Chinese equities are beginning to enter a new bull market despite macroeconomic uncertainties, says Morgan Stanley. The investment bank writes in a recent note that the bear market, as defined by the performance of the Shanghai Composite, ended on January 5, 2012 after 884 days, with the index down 38% from the peak. “Average bull market lasts 414 days for 245% return,” it says, adding that Chinese equities are now 130 days into this bullish phase with returns of 11% so far. From the fundamentals perspective, Morgan Stanley cites stronger consumption-related sectors and stabilizing real estate as some of the factors underlying a new bull market. With an average price-to-earnings ratio at 11.4 times, the A-share market in Shanghai looks cheap in terms of valuation, it says.

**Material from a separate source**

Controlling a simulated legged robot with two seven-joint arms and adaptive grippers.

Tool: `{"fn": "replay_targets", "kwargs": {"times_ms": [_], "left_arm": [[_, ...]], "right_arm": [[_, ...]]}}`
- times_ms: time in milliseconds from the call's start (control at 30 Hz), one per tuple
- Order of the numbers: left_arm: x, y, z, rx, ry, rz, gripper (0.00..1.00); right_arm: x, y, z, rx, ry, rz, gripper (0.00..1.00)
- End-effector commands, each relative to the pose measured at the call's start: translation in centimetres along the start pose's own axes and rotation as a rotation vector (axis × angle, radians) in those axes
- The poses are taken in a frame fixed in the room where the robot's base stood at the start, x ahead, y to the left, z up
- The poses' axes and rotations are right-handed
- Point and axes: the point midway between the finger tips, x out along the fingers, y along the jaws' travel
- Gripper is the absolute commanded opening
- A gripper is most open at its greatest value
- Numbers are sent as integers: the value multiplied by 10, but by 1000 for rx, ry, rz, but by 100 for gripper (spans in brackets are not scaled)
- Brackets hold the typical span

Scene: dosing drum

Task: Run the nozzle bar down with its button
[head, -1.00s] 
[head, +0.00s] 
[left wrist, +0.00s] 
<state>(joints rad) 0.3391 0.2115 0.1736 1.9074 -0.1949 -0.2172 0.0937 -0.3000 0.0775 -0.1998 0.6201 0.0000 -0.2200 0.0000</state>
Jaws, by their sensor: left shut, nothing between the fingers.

AIA Down 1% On AIG Disposal Plan

AIA (Hong Kong stock code 1299) is down 1.14% at HK$26.10 and is the worst-performing blue chip in percentage terms, affected by a Reuters report that American International Group (AIG) will sell its remaining stake in AIA after the lock-up period expires in early September, which may act as a medium-term overhang on AIA shares. AIG sold about $6 billion worth of AIA shares in March this year, leaving it with a stake of 18.6%, which is worth HK$59 billion based on AIA’s Wednesday close. Despite such overhang, AIA’s core insurance business is strong, hence lending fundamental support, so a likely scenario is that the stock will be rangebound in the medium term. In the past three months, AIA had largely stayed in a roughly HK$25-HK$30 trading band, which may continue to hold..

China Uniccom Hits 13-Month Low Amid Cut-Throat Actions; Bank of America Merrill Lynch Keeps Buy Rating

China Unicom (ADR: CHU, Hong Kong code 0762) hit 13-month low at HK$11.70 and ended the morning session down 6.05% at HK$11.80 (ADR US$15.18). It launched a 3G prepaid plan with RMB20 minimum monthly spending yesterday.

Bank of America Merrill Lynch  cut Unicom’s FY12 3G ARPU estimate by 4.7% to RMB90, and also cut its subsidy estimate by 22% from RMB12.1bn to 9.4bn. The house said CU has reduced its commissions to 3rd party channels and reduced tariff discount from 50% to 40% on tariff subsidized contracts, and canceled all subsidies on RMB46 monthly plan, and the stock is trading at 4.5x/3.6x FY12/13E EV/EBITDA, 17%/29% discount to GEM peers. The house said potential catalysts are 3G net adds MoM growth from May; and better 2Q/3Q earnings. It keeps its Buy rating and target at HK$19.

Hong Kong Container Shipping Sector Remains Downward Bias Next Two Months, Says CIMB

CIMB downgrades Hong Kong container shipping sector to Neutral from Trading Buy, as the proposed May tariff hike failed to materialise amid the current economic downtown that weighs on international trade. “Although carriers are still pushing for more rate increase, customers are beginning to resist and capacity is returning in a weak demand environment,” the house says, noting that share prices of container shipping stocks could remain a downward bias in the next two months. The house downgrades China Container Shipping Lines (Hong Kong stock code 2866) to Trading Sell from Trading Buy, with a new target of HK$1.85 vs HK$3.40 previously. It also downgrades Orient Overseas (0316) to Neutral from Trading Buy, with a new target price HK$44.20.